++++ PROVIDED ENTRIES

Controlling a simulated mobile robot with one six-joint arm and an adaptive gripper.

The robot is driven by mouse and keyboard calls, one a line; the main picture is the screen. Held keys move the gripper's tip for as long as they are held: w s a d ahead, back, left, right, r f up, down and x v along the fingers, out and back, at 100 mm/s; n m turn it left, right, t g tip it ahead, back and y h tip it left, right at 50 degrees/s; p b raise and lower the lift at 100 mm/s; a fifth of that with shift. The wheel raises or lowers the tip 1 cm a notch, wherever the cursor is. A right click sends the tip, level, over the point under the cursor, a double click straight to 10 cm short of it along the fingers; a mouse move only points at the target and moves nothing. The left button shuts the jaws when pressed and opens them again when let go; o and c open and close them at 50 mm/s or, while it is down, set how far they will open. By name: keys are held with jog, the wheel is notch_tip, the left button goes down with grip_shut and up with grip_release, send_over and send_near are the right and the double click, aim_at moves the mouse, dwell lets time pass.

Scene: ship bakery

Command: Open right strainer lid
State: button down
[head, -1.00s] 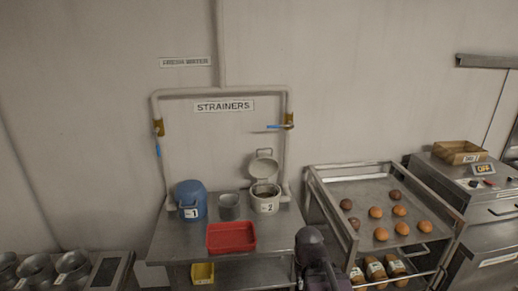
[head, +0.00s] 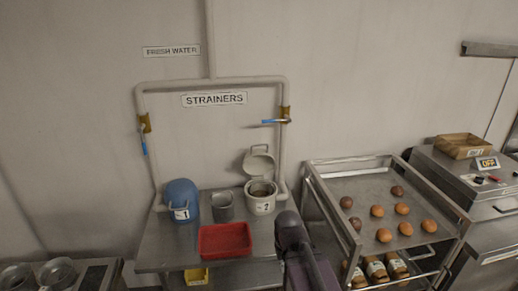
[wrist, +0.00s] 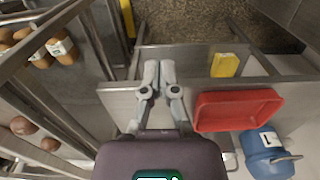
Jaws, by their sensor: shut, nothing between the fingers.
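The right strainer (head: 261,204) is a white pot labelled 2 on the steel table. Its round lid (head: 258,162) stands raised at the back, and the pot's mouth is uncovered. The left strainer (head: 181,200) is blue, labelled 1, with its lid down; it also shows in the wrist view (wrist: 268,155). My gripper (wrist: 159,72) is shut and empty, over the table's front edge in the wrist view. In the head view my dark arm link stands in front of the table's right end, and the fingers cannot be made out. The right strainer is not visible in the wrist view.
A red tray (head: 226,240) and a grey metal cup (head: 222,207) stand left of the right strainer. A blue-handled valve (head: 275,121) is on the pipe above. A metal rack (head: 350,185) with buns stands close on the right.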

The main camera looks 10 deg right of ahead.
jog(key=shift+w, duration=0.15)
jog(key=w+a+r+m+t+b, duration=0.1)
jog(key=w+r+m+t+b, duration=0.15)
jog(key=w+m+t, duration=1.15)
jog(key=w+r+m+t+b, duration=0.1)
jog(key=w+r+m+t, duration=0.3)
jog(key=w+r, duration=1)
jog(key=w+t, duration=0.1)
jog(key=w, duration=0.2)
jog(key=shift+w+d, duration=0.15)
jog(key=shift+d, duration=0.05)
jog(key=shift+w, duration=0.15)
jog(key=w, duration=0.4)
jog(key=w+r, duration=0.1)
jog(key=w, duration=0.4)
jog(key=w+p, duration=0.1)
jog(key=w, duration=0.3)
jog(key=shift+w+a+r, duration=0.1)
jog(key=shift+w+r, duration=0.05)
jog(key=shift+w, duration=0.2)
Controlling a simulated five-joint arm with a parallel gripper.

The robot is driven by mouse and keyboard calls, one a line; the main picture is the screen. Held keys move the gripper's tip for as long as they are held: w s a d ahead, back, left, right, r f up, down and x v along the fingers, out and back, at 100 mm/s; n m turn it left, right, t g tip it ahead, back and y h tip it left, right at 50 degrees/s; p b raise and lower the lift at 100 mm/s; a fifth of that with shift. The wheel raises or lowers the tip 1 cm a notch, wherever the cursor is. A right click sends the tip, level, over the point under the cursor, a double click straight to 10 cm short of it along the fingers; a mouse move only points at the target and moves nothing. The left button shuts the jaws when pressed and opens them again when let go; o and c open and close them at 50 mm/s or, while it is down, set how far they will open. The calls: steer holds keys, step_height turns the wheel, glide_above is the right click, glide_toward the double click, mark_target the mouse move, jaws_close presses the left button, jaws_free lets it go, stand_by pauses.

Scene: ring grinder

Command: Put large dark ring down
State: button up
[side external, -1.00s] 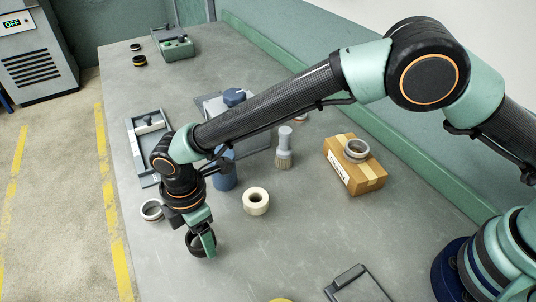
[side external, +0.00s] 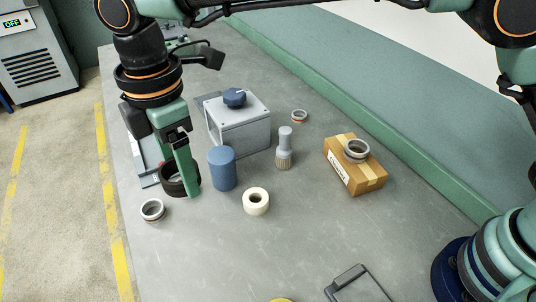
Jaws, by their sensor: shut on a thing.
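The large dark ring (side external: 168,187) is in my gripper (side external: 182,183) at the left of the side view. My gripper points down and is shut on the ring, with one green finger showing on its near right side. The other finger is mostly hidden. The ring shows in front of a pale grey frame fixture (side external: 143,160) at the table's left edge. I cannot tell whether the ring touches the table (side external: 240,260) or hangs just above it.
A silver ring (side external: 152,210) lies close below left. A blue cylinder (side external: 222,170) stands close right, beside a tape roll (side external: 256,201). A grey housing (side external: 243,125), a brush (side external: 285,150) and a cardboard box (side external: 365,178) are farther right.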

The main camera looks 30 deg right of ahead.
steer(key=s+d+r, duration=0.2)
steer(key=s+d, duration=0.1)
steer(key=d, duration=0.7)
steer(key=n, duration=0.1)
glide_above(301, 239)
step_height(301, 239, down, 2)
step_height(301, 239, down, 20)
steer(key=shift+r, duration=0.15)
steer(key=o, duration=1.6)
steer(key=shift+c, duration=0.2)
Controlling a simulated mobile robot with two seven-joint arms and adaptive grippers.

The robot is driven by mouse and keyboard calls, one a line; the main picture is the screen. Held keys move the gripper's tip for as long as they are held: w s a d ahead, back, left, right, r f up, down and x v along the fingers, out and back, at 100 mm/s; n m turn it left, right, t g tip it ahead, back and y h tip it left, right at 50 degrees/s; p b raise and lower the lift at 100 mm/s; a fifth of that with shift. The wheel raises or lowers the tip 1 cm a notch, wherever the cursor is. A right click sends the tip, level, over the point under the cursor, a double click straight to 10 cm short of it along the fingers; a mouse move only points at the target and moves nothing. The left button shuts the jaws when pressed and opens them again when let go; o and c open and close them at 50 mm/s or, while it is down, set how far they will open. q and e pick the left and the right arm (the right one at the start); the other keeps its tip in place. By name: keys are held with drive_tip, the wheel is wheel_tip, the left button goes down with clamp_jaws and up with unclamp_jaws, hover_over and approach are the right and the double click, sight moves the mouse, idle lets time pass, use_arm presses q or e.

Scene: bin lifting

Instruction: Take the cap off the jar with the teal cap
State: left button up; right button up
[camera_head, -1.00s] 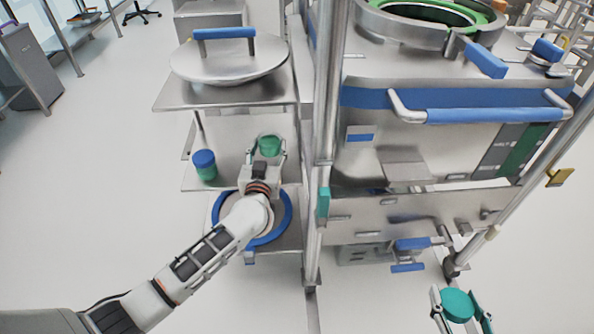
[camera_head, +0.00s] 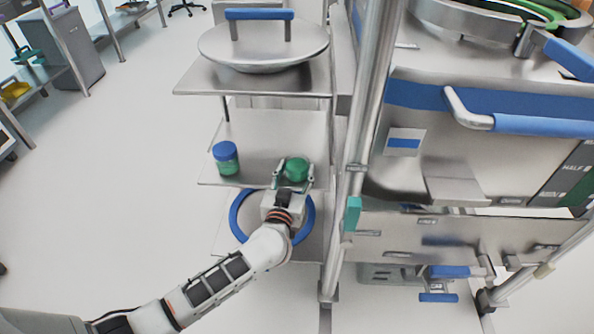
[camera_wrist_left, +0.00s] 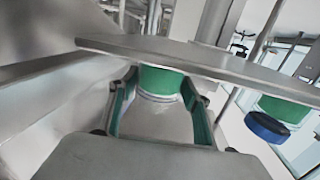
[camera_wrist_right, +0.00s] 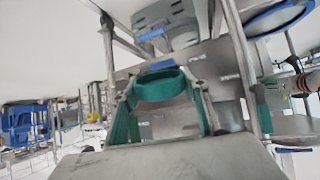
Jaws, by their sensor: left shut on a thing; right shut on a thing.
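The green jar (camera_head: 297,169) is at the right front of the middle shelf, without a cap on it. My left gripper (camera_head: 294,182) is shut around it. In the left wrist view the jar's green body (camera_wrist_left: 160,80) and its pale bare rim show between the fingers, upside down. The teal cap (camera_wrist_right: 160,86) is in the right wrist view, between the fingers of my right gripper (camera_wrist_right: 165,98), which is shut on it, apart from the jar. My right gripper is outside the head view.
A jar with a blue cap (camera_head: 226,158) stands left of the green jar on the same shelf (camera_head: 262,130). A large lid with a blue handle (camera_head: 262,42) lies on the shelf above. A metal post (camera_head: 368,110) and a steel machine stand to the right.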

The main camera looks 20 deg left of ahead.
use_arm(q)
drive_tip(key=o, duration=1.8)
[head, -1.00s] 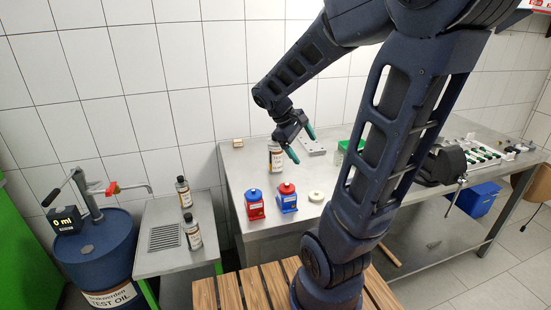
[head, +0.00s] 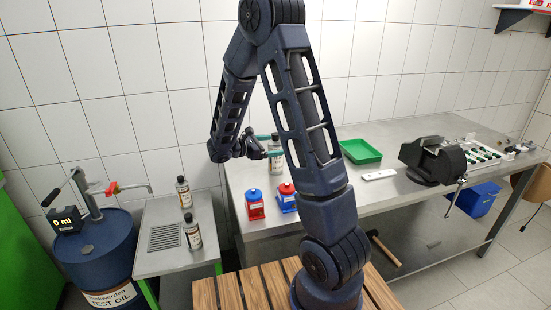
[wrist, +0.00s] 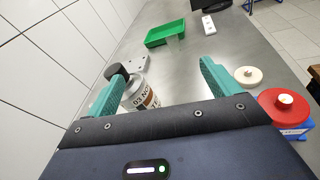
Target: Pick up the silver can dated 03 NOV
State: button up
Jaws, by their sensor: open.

++++++++
++++ PROVIDED ENTRIES

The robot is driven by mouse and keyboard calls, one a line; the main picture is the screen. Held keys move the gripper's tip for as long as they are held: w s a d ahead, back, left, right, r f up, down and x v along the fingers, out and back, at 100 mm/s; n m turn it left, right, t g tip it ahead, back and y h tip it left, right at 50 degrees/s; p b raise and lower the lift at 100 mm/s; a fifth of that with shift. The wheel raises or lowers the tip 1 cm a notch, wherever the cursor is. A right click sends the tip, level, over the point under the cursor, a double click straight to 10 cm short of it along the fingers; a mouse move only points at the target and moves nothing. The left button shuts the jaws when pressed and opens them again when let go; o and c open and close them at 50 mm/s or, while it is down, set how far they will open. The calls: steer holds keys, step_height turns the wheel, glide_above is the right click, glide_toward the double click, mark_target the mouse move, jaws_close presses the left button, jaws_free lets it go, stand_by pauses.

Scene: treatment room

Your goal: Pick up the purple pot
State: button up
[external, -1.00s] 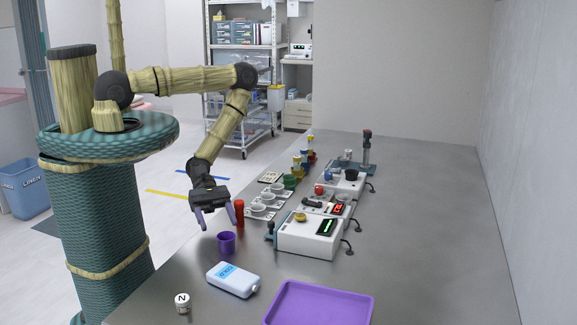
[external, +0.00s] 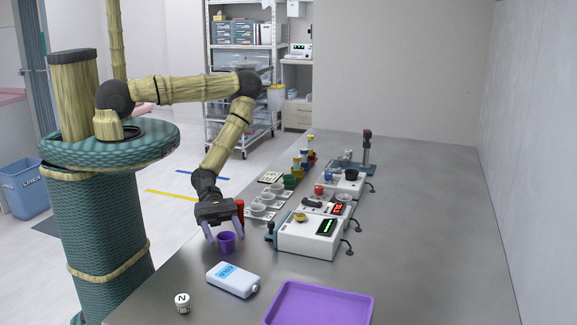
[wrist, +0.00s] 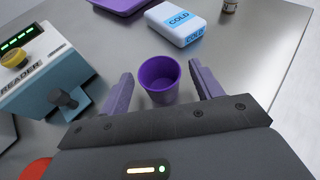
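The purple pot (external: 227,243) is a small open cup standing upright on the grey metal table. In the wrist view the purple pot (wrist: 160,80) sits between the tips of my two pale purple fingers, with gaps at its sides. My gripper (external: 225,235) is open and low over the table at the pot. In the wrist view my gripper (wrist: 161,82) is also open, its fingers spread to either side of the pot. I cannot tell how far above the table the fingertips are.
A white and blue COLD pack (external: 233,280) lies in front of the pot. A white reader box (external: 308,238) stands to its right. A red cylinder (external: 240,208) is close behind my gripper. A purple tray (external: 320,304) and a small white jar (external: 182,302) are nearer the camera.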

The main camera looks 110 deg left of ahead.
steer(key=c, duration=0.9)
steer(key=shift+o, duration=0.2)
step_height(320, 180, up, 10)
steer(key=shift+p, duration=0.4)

++++++++
++++ PROVIDED ENTRIES

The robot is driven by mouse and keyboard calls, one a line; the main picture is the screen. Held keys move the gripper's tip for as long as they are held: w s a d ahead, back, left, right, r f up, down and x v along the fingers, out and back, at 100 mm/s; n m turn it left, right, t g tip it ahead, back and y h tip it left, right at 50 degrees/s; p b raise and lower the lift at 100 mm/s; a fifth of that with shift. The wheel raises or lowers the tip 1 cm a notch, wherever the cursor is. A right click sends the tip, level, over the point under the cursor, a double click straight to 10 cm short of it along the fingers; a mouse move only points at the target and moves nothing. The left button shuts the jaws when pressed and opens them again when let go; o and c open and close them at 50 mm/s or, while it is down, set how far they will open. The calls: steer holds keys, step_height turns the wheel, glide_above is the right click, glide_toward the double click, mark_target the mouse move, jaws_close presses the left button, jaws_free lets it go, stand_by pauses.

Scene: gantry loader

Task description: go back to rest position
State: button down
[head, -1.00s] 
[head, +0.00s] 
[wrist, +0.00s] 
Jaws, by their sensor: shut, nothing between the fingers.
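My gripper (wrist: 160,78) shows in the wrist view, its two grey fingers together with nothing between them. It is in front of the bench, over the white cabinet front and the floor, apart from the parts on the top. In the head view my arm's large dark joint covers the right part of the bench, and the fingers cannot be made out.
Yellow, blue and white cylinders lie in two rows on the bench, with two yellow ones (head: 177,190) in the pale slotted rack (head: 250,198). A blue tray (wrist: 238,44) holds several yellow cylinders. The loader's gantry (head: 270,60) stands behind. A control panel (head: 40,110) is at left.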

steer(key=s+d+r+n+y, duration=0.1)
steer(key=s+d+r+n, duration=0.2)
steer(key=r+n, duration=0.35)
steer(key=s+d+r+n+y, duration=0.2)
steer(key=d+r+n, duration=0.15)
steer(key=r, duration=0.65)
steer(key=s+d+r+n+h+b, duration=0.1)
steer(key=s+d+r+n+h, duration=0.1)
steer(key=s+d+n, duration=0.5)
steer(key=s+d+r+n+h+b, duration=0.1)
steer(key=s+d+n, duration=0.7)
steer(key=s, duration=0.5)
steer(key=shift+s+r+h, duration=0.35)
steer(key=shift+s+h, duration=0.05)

++++++++

> _WHAT IS BEING ASKED_: From the line that contains "Controlling a simulated mobile robot with one" through the line that contains "Scene: ship bakery", reproduce every line exactly, both end lines included.

> _TASK SOLUTION_:
Controlling a simulated mobile robot with one six-joint arm and an adaptive gripper.

The robot is driven by mouse and keyboard calls, one a line; the main picture is the screen. Held keys move the gripper's tip for as long as they are held: w s a d ahead, back, left, right, r f up, down and x v along the fingers, out and back, at 100 mm/s; n m turn it left, right, t g tip it ahead, back and y h tip it left, right at 50 degrees/s; p b raise and lower the lift at 100 mm/s; a fifth of that with shift. The wheel raises or lowers the tip 1 cm a notch, wherever the cursor is. A right click sends the tip, level, over the point under the cursor, a double click straight to 10 cm short of it along the fingers; a mouse move only points at the target and moves nothing. The left button shuts the jaws when pressed and opens them again when let go; o and c open and close them at 50 mm/s or, while it is down, set how far they will open. By name: keys are held with jog, the wheel is notch_tip, the left button goes down with grip_shut and up with grip_release, send_over and send_near are the right and the double click, aim_at moves the mouse, dwell lets time pass.

Scene: ship bakery

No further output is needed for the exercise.